◆ **CHALLENGE**
Repeat word for word everything from the line containing "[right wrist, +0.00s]" to the end of the listing, first and last lines included, and only that.

◆ **DATA SECTION**
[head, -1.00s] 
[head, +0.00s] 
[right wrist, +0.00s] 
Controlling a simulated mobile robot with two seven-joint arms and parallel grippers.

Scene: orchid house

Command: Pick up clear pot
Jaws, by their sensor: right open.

◆ **RESULT FOR THIS TASK**
[right wrist, +0.00s] 
Controlling a simulated mobile robot with two seven-joint arms and parallel grippers.

Scene: orchid house

Command: Pick up clear pot
Jaws, by their sensor: right open.

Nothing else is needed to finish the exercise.